Long known as the 59th Street Recreation Center, the revamped facility, which closed for construction in 2009, will open at the end of March, the sources said.
Located between West End and Amsterdam, it has been completely refurbished with a gym, a new pool and fitness center, two multipurpose rooms, a climbing wall, a computer room and an outdoor space that will be used as a soccer field.
The restoration of the center was years in the making, said City Councilwoman Gale Brewer. In 1990, the center fell into disrepair and disuse after a crack in the outdoor pool was deemed too expensive to fix, she said.
Brewer described the center in the ensuing years as a "grimy" place.
"Once the outdoor pool closed there was a big downturn in usage," she said.

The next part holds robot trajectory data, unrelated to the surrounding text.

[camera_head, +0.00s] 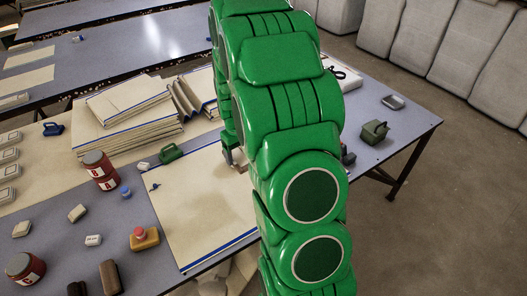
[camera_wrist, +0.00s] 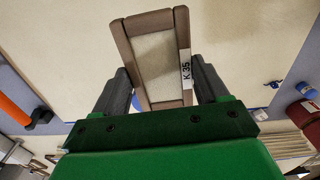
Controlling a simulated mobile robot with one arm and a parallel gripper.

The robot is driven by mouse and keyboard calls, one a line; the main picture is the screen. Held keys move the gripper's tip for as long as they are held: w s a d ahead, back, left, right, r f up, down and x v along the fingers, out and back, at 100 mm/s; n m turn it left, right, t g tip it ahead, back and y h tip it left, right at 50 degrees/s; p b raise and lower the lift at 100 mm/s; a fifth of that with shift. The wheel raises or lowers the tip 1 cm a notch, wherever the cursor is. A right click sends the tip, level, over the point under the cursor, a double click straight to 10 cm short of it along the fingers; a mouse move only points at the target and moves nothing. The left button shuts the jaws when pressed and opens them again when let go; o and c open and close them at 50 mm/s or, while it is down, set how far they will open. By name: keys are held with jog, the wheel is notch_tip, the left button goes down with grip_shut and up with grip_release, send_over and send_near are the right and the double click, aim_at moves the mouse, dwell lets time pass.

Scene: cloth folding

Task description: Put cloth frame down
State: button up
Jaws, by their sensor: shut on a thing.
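The cloth frame (camera_wrist: 125,45) is a small brown rectangular frame around beige cloth, with a white "K35" label on its right side in the wrist view. My gripper (camera_wrist: 161,82) has its two dark fingers shut on the frame's sides. Beyond it lies a large beige cloth sheet (camera_wrist: 235,45). In the head view this sheet (camera_head: 195,215) lies flat on the table with blue edges. My green arm covers the frame and most of my gripper there. Whether the frame touches the sheet I cannot tell.
The blue-grey table (camera_head: 415,120) holds folded cloth stacks (camera_head: 125,112), red jars (camera_head: 100,170), a green clip (camera_head: 171,152), an orange item (camera_head: 144,238) and small white blocks. An olive clamp (camera_head: 375,131) stands at the right. The sheet's left and front parts are mostly clear.

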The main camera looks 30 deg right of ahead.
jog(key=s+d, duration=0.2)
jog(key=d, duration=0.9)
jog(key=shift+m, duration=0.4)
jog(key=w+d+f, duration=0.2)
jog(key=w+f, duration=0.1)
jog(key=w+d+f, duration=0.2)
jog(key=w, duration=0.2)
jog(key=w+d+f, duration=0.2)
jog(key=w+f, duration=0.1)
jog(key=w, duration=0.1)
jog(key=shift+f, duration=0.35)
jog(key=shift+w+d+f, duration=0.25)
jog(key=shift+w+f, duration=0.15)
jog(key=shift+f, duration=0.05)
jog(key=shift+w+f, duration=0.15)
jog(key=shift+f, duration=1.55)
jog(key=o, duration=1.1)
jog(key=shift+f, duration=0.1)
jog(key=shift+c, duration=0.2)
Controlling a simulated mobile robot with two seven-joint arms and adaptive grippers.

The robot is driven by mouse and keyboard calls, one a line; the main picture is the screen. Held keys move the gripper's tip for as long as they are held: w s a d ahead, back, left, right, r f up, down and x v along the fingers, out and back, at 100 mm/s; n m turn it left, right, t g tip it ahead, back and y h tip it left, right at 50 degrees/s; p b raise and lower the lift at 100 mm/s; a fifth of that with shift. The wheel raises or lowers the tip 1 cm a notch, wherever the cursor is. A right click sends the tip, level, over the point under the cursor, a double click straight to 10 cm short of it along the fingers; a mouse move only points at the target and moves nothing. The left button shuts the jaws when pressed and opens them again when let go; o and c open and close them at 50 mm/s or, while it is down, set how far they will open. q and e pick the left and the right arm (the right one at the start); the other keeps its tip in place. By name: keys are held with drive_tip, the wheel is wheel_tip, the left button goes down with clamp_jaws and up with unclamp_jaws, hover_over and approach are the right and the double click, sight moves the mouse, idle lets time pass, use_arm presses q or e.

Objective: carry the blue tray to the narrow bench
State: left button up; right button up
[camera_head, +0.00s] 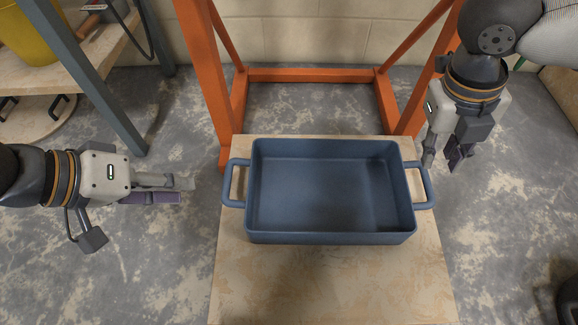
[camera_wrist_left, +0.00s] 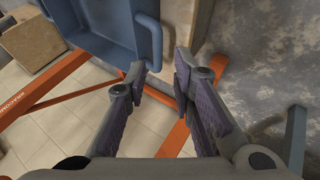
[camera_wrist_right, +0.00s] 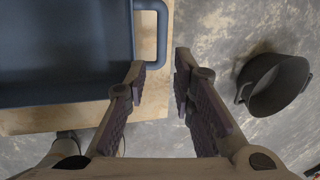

"There was mold in the locker rooms."
Former Upper West Side City Councilwoman Ronnie Eldridge secured $2.5 million in funding from real estate developer Tishman Speyer to update the center.
Wymore, who is the former chair of Community Board 7, said he formed a task force in 1997 to hear the community's feedback on how they wanted the funding used. The vision that emerged after a year-long process led to a realization that the renovation "was slated to need a lot more money than was available."
"We set out to raise the rest of the money," Wymore said.
Funding for the renovation came from Brewer, the mayor's office, Manhattan Borough President Scott Stringer and private and federal grants, according to the Parks Department.
In 2011, the Extell Development Company contributed $2.5 million.
Brewer estimated that some 150 meetings were held and hundreds of hours were dedicated to fundraising and getting community feedback.
"Lots of people had input. People from the Amsterdam Houses, people who used [the center] as swimmers, and we really worked," Brewer said.
"[The center] incorporates so many people's opinions," Wymore added. "It [represents] results that are going to make a difference to people in the community."
The center, which dates back to 1906, has been renamed the Gertrude Ederle Recreation Center after the Olympic swimmer who lived in the neighborhood.
When the center opens, it will be available to the public daily Monday through Friday from 6:30 am to 10:00pm and on the weekends from 8 a.m. to 4 p.m., according to the Parks Department.
The department has dedicated 13 staff members to create programming at the center, a Parks representative said.
Brewer described an idyllic view for the outdoor space.
"It will have a playfield and places to sit and read," she said. "It will have a water area and other features."